Over the course of his prolific career, Japanese conceptual artist On Kawara created paintings, drawings, books, and recordings that examined chronological time and its function as a measure of human existence.
Although he was notoriously private about his biography and personal life, it is known that Kawara was born in the small city of Kariya, Japan in 1932, and started exhibiting in Tokyo in the early 1950s. In 1959, he traveled to Mexico to join his father, and three years later began traveling between New York City and Paris, finally settling in New York in 1965, where he remained until his death.
Like his contemporaries, Joseph Kosuth, Lawrence Weiner, and Sol LeWitt, Kawara stripped art down to its constituent parts, leaving only the information or idea that the art work was based upon or conveyed.

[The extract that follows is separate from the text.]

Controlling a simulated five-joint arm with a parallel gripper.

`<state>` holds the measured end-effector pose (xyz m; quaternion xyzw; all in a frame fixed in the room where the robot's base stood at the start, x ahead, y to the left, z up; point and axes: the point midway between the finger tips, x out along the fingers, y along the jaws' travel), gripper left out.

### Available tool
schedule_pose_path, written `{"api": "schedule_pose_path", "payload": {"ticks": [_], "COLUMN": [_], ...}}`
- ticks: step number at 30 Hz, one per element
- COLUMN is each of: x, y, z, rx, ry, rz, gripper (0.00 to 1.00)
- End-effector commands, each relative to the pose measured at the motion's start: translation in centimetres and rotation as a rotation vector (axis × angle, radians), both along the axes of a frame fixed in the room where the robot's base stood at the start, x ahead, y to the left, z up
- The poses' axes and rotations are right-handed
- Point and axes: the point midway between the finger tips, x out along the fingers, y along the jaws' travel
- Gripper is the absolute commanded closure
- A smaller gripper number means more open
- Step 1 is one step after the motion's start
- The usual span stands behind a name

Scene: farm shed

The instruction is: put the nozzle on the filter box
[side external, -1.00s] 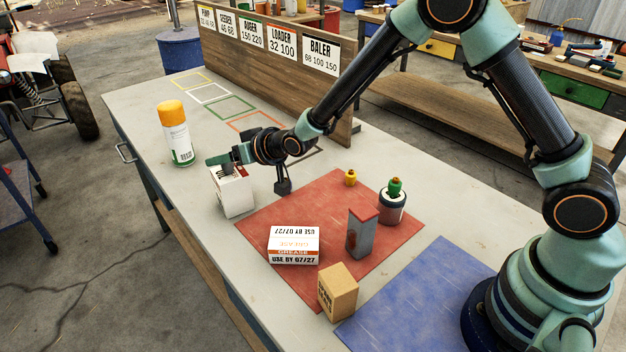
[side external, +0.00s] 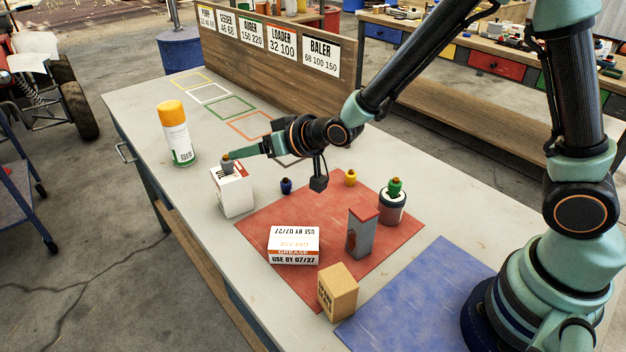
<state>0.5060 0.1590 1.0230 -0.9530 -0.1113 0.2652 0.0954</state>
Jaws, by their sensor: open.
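The filter box appears to be the white carton (side external: 233,193) standing upright at the left edge of the red mat. A small grey piece, which looks like the nozzle (side external: 227,164), stands on its top. My gripper (side external: 242,155) is open, just to the right of the grey piece and level with its upper part. It seems to hold nothing; the gap between its fingertips is hard to see from this side. Other small nozzle-like pieces are a blue one (side external: 286,186) on the bench, a yellow one (side external: 350,178) and a green one (side external: 395,186) on a dark-and-white can (side external: 392,208).
An orange-capped spray can (side external: 175,133) stands left. A sign board (side external: 285,60) runs behind. The blue mat (side external: 420,295) is bare.

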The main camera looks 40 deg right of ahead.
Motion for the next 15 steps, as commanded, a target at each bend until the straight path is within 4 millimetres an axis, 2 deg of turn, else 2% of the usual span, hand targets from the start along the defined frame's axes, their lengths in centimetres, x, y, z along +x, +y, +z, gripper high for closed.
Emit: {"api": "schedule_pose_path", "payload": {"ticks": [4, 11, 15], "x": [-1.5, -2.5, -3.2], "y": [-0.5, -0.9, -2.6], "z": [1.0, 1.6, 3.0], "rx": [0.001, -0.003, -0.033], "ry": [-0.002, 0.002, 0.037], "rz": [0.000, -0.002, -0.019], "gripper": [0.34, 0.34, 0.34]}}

He began making his now signature and iconic Date Paintings (known as the Today series) on January 4, 1966 in New York City. Executed over the course of almost five decades, these works consist solely of the date upon which they were made, painted by hand in simple serif-style white lettering upon a monochrome background. The date is always written according to the customs of the country in which the work was executed, and Kawara destroyed the work if he could not finish it within the same day. For each Date Painting, Kawara made a cardboard box lined with a part of that day’s edition of a local newspaper. Other acclaimed series include the monumental project, One Million Years, comprising twenty-four works dedicated to ‘all those who have lived and died’; the Past volumes and the Future years.
In 2015, a critically acclaimed, career-spanning retrospective of the artist’s work, On Kawara—Silence, was organized by the Solomon R. Guggenheim Museum in New York. A long-term installation of the artist’s Date paintings is on view at Dia:Beacon, New York. Kawara’s work can be found in museums across the world, including the Museum of Modern Art, New York; San Francisco Museum of Modern Art; Tate Gallery, London; Centre Georges Pompidou, Paris; Moderna Museet, Stockholm; Hara Museum of Contemporary Art, Tokyo, and the Toyota Municipal Museum of Art, Toyota City.
On Kawara died in New York City on July 10, 2014.